Dobbins chief represents Air Force in Memorial Day ceremony

  • Published
  • By Senior Airman Justin Clayvon
  • 94th Airlift Wing Public Affairs

ROSWELL, Ga. – The Rotary Club of Roswell, in partnership with the Parks and Recreation department of Roswell, sponsored and produced this year’s Roswell Memorial Day Ceremony, May 27 at City Hall Grounds.

During the 22nd annual ceremony, service members representing each branch of the U.S. military were recognized. Chief Master Sgt. Marvin Jones, 94th Aircraft Maintenance Squadron superintendent, represented the U.S. Air Force during the ceremony.

“It was my honor to be asked to represent not only Dobbins and the Air Force Reserve, but most importantly, to also represent all of the Airmen and soldiers who lost their lives defending our freedom,” Jones said.  

The ceremony is one of the largest ceremonies in the state of Georgia and the southeastern United States, according to Jack Wyche, a Rotarian with the Rotary Club of Roswell. He works on the committee for the Memorial Day event.

“This is important to me to involve the community in an event that really means something and to honor the people that have gave everything,” said Wyche.

The theme and objective of the program was to honor the sacrifice and memory of the fallen service members throughout history who fought to gain and preserve the freedoms enjoyed in the United States. 

“It is also important to me to lead from the front,” Jones said.  “I want my family and my Airmen to know how important it is to pay respect to those who paid the ultimate price for our freedom. Without them, we would not be living in this great country. Respect, honor, and remember the sacrifices of these soldiers and families is what Memorial Day means to me.”

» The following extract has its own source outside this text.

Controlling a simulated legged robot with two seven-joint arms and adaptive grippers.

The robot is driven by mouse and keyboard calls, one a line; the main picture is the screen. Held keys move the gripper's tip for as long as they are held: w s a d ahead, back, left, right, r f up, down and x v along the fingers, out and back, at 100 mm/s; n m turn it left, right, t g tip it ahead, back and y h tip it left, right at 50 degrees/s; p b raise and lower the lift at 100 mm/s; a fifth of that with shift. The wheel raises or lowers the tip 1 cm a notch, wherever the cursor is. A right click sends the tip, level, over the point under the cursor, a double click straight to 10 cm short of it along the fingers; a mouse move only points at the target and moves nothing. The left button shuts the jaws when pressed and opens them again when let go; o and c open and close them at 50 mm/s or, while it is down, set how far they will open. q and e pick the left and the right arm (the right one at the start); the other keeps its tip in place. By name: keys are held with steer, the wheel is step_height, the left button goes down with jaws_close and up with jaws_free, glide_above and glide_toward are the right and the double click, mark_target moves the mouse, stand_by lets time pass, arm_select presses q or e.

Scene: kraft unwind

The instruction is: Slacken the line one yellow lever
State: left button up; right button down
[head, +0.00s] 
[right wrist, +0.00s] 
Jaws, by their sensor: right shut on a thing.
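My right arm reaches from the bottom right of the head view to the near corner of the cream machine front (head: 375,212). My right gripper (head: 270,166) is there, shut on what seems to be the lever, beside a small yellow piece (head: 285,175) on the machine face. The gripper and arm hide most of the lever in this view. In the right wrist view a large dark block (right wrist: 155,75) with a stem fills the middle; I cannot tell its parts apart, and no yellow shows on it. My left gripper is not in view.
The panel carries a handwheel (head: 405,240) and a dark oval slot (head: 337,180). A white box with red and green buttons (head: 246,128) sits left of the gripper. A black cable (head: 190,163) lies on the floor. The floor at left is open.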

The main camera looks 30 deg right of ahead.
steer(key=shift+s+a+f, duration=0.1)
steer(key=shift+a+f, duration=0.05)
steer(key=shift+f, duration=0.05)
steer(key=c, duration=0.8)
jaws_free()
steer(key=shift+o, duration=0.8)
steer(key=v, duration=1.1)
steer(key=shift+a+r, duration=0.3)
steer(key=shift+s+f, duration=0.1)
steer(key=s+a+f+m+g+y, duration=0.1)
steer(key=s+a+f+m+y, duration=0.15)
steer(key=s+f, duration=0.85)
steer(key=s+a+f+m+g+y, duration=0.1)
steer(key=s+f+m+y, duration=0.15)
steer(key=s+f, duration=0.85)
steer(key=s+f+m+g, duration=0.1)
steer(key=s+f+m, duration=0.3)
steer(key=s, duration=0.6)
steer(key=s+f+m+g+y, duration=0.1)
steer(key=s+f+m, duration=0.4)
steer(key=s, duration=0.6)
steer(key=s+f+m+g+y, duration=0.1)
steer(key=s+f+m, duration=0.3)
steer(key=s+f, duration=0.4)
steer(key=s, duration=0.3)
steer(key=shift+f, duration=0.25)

The event also had displays of historical and current military equipment, along with guest speakers who preserved the memories of sacrifices made on behalf of the citizens. In one of the first Roswell Memorial Day ceremonies, Brig. Gen. Paul Tibbets, who flew the Enola Gay at the end of World War II, served as a guest speaker. 

“This reminds folks of what people have gone through to make sure that we all have the freedoms we have today,” said Wyche. “If we can keep the young people informed and involved, that bodes well for our future. If we don’t protect and defend our country, they won’t be here."